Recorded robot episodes
==============================

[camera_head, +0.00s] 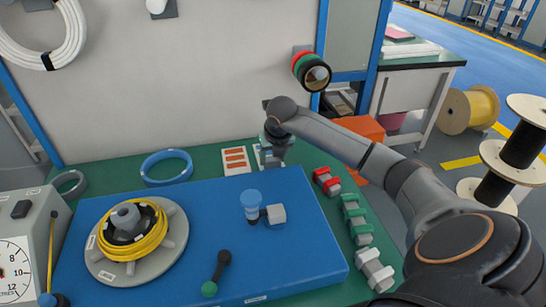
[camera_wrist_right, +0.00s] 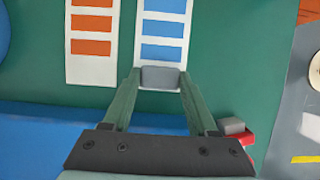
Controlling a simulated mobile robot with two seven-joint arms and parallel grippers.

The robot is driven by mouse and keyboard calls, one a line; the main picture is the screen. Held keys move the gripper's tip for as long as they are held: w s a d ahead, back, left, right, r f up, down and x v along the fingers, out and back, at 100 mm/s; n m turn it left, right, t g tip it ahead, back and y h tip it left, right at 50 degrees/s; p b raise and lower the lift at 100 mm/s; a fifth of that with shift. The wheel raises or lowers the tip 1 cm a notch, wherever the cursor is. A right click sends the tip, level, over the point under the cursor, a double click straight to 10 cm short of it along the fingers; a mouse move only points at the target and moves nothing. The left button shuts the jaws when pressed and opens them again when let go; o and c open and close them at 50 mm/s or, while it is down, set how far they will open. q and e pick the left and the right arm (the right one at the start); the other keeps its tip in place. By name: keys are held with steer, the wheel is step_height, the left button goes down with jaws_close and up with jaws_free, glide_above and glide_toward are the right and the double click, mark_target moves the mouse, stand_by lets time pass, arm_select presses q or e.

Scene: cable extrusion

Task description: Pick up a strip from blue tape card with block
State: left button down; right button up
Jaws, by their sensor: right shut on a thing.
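The blue tape card (camera_wrist_right: 163,6) is a white card with several blue strips, lying on the green table. In the head view it is mostly hidden behind my right gripper (camera_head: 270,161). In the right wrist view my right gripper (camera_wrist_right: 160,78) is shut on a small grey block (camera_wrist_right: 161,77). The block is at the card's near end and covers part of it; whether it touches a strip I cannot tell. The orange strip card (camera_head: 236,161) lies just left of the blue one. My left gripper is not in view.
A blue board (camera_head: 200,280) holds a yellow cable spool (camera_head: 160,235), a blue-topped fixture (camera_head: 252,207) and a lever (camera_head: 217,272). Red (camera_head: 327,181), green (camera_head: 355,212) and grey (camera_head: 374,270) clamp-like parts line the right edge. A blue ring (camera_head: 166,181) lies left.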

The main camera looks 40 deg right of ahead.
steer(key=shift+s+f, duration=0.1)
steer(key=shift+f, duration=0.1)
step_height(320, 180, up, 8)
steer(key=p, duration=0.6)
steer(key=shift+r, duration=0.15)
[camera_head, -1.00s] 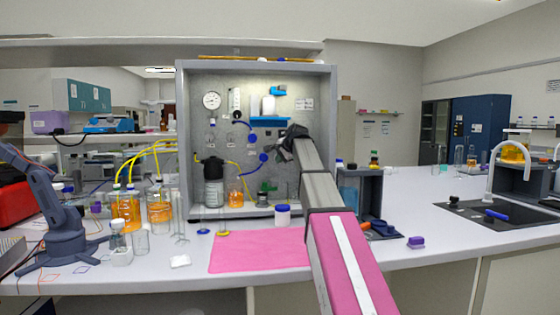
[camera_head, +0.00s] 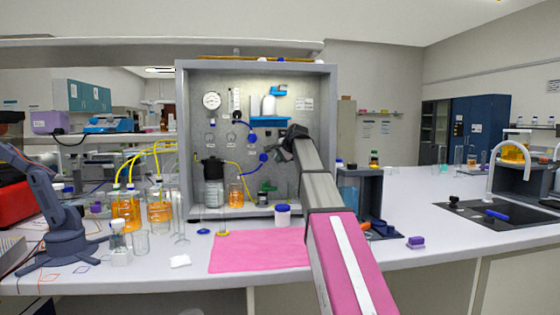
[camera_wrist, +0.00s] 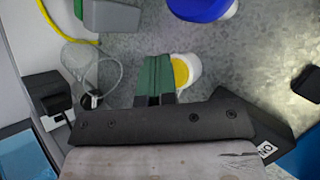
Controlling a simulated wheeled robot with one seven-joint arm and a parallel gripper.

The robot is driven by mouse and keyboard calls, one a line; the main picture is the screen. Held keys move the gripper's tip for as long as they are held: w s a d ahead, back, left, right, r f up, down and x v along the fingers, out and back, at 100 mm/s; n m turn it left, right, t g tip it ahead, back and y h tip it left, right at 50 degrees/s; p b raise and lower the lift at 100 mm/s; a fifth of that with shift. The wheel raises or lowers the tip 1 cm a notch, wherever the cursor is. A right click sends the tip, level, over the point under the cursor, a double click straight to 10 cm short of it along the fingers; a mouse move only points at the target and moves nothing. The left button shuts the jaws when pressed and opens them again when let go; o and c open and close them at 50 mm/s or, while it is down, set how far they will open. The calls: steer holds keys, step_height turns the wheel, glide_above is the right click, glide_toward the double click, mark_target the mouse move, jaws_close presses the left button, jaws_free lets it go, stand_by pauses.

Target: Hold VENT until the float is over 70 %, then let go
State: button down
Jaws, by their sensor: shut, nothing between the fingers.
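My gripper (camera_wrist: 155,78) shows in the wrist view with its green fingers closed together and empty. A round white part with a yellow centre (camera_wrist: 183,70) is right beside the fingertips; I cannot tell whether they touch it. No VENT label is readable, so I cannot confirm this part is VENT. In the head view my gripper (camera_head: 274,153) is in front of the grey panel (camera_head: 280,75), right of the lower blue knob (camera_head: 264,157).
A round dial (camera_head: 211,100) is left of the tube gauge. A yellow hose (camera_wrist: 64,26) and a blue part (camera_wrist: 200,7) are near my gripper. Bottles stand at the panel's foot. A pink mat (camera_head: 258,251) lies clear in front.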

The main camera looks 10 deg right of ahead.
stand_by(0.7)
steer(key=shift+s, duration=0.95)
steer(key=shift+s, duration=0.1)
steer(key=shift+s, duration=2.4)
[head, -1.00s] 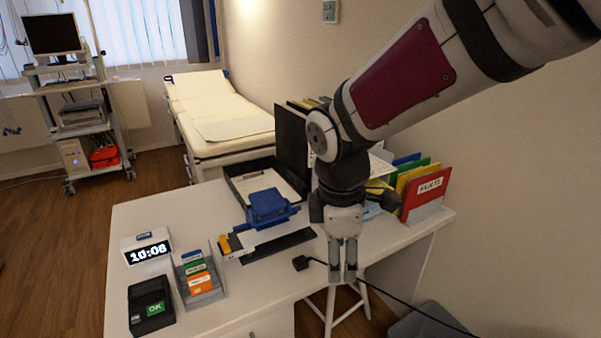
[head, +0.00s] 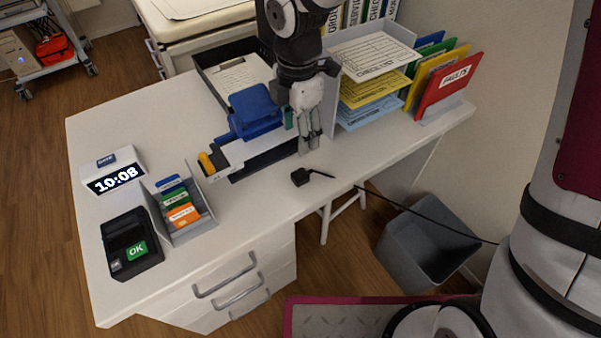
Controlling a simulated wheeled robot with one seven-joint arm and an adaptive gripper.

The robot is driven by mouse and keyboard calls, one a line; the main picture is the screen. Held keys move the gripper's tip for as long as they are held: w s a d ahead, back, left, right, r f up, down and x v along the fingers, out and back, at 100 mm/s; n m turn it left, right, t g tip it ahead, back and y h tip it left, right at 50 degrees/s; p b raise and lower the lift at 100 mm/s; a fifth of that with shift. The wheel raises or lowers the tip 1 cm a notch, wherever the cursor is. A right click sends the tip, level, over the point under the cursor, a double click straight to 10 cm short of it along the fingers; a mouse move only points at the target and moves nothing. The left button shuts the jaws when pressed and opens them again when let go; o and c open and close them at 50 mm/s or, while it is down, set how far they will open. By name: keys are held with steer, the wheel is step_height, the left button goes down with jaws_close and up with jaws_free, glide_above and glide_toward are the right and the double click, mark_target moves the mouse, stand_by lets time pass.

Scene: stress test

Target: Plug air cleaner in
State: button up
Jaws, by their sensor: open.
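A black plug (head: 300,177) lies on the white desk near its front edge in the head view. Its black cable (head: 430,220) runs right, over the desk edge and past the grey bin. My gripper (head: 309,149) points down just behind the plug in the picture, with its fingers open and empty. It does not touch the plug. The fingers look close together from this angle, and their height above the desk is hard to judge. I see no air cleaner or wall socket that I can make out.
A blue hole punch (head: 254,112) stands left of my gripper. A paper tray stack (head: 370,50) and coloured folders (head: 450,80) stand at the right. A grey bin (head: 430,250) stands on the floor.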

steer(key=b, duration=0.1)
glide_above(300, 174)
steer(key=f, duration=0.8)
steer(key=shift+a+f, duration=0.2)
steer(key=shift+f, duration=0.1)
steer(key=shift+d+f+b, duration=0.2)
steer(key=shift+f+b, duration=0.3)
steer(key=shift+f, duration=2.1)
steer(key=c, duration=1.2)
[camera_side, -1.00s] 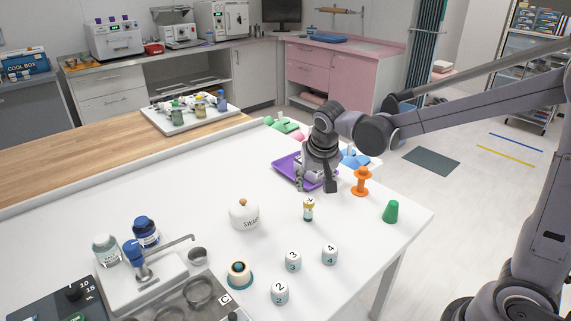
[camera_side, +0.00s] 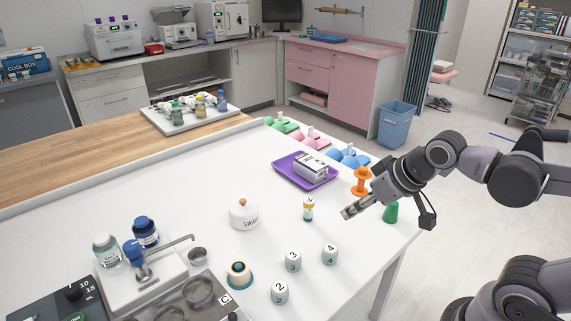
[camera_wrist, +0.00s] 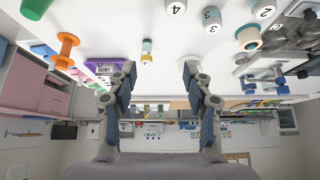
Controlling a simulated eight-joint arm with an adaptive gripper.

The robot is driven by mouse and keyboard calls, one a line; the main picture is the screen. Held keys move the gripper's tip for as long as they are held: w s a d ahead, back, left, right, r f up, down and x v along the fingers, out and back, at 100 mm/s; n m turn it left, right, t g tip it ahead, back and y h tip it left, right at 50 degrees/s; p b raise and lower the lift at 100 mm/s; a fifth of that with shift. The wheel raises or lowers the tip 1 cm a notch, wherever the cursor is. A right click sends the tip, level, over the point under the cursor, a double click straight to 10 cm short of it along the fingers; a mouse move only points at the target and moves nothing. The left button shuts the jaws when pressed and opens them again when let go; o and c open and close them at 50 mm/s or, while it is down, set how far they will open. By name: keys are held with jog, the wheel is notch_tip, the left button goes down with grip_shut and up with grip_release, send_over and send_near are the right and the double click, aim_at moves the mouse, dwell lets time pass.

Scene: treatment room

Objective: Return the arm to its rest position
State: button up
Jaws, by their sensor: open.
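My gripper (camera_side: 389,214) is in the side view at the right end of the white table, over its edge near the green cone (camera_side: 391,212). Its two fingers are spread wide with nothing between them. The wrist view also shows my gripper (camera_wrist: 159,70) open and empty, with the room appearing upside down. My arm reaches in from the right, bent at the elbow. A white labelled box (camera_side: 311,165) lies in the purple tray (camera_side: 290,177), well apart from my gripper. The green cone is partly hidden by my gripper.
An orange spool-shaped piece (camera_side: 362,182) stands close behind my gripper. A small vial (camera_side: 308,210), a lidded swab jar (camera_side: 244,215) and numbered white pots (camera_side: 293,261) stand on the table. A blue bin (camera_side: 397,125) is on the floor. The floor right of the table is largely open.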

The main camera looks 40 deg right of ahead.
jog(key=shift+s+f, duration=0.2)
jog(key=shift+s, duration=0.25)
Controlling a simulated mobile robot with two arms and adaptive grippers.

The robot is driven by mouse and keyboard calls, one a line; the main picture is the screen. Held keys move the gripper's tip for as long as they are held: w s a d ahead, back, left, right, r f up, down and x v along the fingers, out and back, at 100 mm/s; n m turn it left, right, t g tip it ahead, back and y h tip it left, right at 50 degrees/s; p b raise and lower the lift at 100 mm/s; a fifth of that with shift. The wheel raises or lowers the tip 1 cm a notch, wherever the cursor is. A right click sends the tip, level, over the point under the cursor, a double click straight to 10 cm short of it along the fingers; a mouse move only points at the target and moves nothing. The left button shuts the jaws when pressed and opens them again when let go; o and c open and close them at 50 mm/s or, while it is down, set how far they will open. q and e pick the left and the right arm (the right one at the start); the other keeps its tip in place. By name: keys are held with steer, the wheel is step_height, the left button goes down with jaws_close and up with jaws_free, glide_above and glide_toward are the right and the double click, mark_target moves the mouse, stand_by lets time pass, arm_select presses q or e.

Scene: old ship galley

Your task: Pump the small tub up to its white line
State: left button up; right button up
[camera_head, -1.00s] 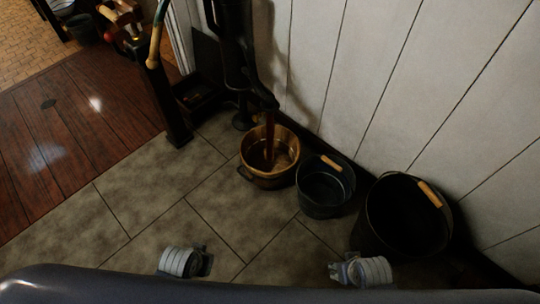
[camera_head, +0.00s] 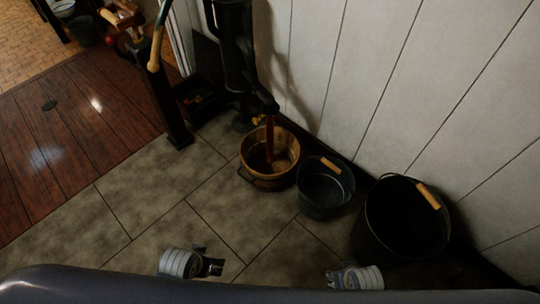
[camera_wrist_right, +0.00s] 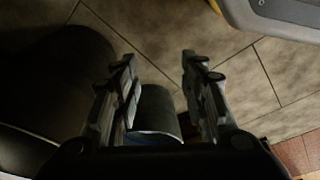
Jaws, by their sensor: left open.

==============================

* **Given exercise**: All lines from the start of the entries through the one with "State: left button down; right button up" are to be output exactly; omit the pictures.

* **Output**:
[camera_head, +0.00s] 
[camera_wrist_right, +0.00s] 
Controlling a simulated mobile robot with two seven-joint arms and parallel grippers.

The robot is driven by mouse and keyboard calls, one a line; the main picture is the screen. Held keys move the gripper's tip for as long as they are held: w s a d ahead, back, left, right, r f up, down and x v along the fingers, out and back, at 100 mm/s; n m turn it left, right, t g tip it ahead, back and y h tip it left, right at 50 degrees/s; p b raise and lower the lift at 100 mm/s; a fifth of that with shift. The wheel raises or lowers the tip 1 cm a notch, wherever the cursor is. A right click sends the tip, level, over the point under the cursor, a double click straight to 10 cm short of it along the fingers; a mouse move only points at the target and moves nothing. The left button shuts the jaws when pressed and opens them again when let go; o and c open and close them at 50 mm/s or, while it is down, set how far they will open. q and e pick the left and the right arm (the right one at the start); the other keeps its tip in place. By name: keys are held with steer, the wheel is step_height, the left button goes down with jaws_close and up with jaws_free, glide_above and glide_toward are the right and the double click, mark_target moves the mouse, stand_by lets time pass, arm_select presses q or e.

Scene: cable extrusion

Task description: Pick up a strip from blue tape card with block
State: left button down; right button up

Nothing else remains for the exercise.